LINCOLN — Lawyers for a civil rights group and Nebraska media argued Tuesday that state corrections officials violated public records laws in withholding documents that identified the supplier of lethal injection drugs used in an August 2018 execution.

In years past, the state had provided records that identified the source of drugs to be used in executions, the lawyers said. But “at crunch time” before the 2018 execution of Carey Dean Moore, they said that corrections officials changed their minds and rejected public records requests filed by the ACLU of Nebraska and two newspapers, including the Omaha World-Herald.

New Carey Dean Moore mugshot (copy) (copy)

Carey Dean Moore

Instead of denying such records requests, corrections should have “used a Sharpie,” one attorney said, and redacted portions of the purchase records that identified any members of the state’s execution team (which, by law, are to remain confidential), then released the records.

“You’re required to take out the confidential information and provide the records,” Shawn Renner, the attorney for The World-Herald and the Lincoln Journal Star, told the seven judges.

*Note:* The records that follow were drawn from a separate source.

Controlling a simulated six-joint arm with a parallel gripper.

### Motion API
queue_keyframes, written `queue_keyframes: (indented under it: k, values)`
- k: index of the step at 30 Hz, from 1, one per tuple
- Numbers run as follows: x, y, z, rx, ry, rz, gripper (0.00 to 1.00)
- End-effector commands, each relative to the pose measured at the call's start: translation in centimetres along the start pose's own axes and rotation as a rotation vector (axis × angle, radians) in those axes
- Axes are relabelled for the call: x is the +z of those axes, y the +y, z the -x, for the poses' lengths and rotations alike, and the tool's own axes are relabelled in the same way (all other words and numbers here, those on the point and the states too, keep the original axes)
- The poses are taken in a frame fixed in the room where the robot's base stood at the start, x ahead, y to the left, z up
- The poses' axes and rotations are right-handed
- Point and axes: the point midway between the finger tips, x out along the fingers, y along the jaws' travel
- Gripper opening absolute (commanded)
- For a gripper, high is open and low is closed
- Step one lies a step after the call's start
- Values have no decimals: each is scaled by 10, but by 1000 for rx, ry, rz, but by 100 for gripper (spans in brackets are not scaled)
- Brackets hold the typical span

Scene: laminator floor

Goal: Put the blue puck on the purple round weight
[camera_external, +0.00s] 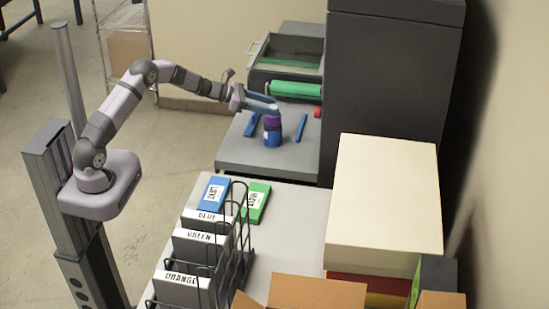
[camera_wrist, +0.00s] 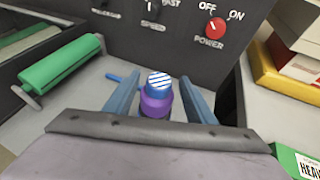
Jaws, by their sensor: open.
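The blue puck (camera_wrist: 159,82), with a blue-and-white striped top, appears directly above the purple round weight (camera_wrist: 156,104) in the wrist view and looks seated on it. Both lie between the two blue fingers of my gripper (camera_wrist: 160,95), with gaps on both sides, so the gripper is open. In the external view my gripper (camera_external: 270,105) is over the grey machine bed. The purple weight (camera_external: 272,120) shows just below the fingers, above a blue cylinder (camera_external: 272,138) with a white patch. The fingers hide the top of the stack there.
Blue bars (camera_external: 250,125) (camera_external: 300,127) lie on the bed (camera_external: 235,155) on either side. A green roller (camera_wrist: 62,62) is at the left and a dark control panel (camera_wrist: 180,35) stands ahead. A wire rack (camera_external: 240,220) and a cream box (camera_external: 385,190) stand nearer the external camera.

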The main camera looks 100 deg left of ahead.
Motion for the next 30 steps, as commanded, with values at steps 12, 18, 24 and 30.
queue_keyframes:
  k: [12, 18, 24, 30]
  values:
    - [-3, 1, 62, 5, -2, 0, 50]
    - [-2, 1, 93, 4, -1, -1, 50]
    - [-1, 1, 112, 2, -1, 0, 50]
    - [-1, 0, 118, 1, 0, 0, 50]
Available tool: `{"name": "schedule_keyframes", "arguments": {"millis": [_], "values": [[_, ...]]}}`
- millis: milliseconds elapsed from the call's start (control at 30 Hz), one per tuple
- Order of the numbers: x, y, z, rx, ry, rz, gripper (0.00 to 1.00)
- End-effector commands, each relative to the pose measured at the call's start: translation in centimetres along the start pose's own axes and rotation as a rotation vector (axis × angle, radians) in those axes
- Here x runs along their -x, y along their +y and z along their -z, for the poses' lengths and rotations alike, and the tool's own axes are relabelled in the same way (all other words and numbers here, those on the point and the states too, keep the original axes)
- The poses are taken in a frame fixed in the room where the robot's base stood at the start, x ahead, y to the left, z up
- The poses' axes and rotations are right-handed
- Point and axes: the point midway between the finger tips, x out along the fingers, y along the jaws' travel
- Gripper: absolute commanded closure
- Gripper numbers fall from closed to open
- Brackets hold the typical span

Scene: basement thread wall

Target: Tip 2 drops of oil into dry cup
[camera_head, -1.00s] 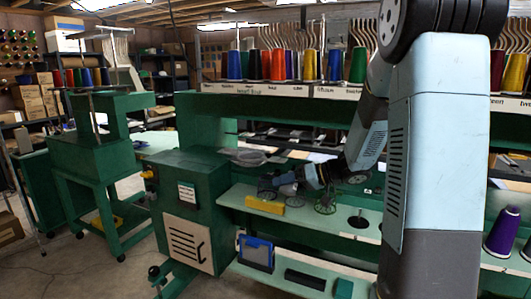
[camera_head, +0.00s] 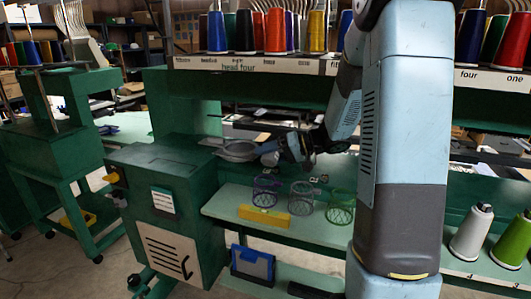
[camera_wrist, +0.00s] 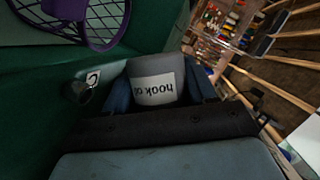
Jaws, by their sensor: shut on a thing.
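My gripper (camera_wrist: 165,88) is shut on a grey bottle (camera_wrist: 154,68) with a white label that reads "hook oi", the rest cut off; the label is upside down in the wrist view. In the head view my gripper (camera_head: 297,148) hangs above the green machine's shelf, near its left end, behind the mesh baskets. A small shiny cup-like thing (camera_wrist: 82,93) sits by a white tag marked C at left in the wrist view, apart from the bottle. I cannot tell whether it is the dry cup or what it holds. No oil drops show.
Purple (camera_head: 266,190), grey (camera_head: 301,194) and green (camera_head: 341,206) mesh baskets stand on the pale shelf (camera_head: 228,205). A yellow block (camera_head: 264,216) lies in front. Thread cones (camera_head: 275,31) line the rack above.

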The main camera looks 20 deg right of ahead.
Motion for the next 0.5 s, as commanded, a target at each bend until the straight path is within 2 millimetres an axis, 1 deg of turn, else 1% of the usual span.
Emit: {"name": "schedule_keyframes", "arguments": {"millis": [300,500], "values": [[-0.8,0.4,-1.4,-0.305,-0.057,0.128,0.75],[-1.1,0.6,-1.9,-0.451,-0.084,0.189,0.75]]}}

However, the lawyer for the State Department of Correctional Services told the court that the state’s public records laws didn’t apply to this case, and that the prison agency enjoys an “exemption” elsewhere in state statutes from disclosing the identity of its execution team or “any information reasonably calculated to lead to the identity of such members.”

Ryan Post of the Nebraska Attorney General’s Office argued that releasing the identity of the drug suppliers could lead reporters to investigate and ultimately unmask those prison staffers who participated in the execution.

“We know that in death penalty cases, any new shred of information is going to be investigated,” Post said.

The arguments came fast and furious as lawyers tried to present their cases within the time allotted by the Supreme Court and answer multiple questions from the judges. Six of the seven judges asked questions. Typical oral arguments get far fewer questions and fewer judges involved.

The ACLU, followed by the two newspapers, filed lawsuits in December 2017 after a prison official refused to release records revealing the identity of Nebraska’s lethal injection drug supplier.

After a trial before Lancaster County District Judge Jodi Nelson, the judge ruled that corrections had violated the Nebraska Public Records Act and must release all communications with the drug supplier, Drug Enforcement Administration records, invoices, inventory logs and photographs of drug packaging. The judge did rule, however, that the prison agency could withhold records that directly identified execution team members.

Then, in January, Nelson ruled that the state should pay $60,000 in legal fees to the newspapers and ACLU. She said the media and civil rights group had “substantially prevailed” in their arguments that the records were public.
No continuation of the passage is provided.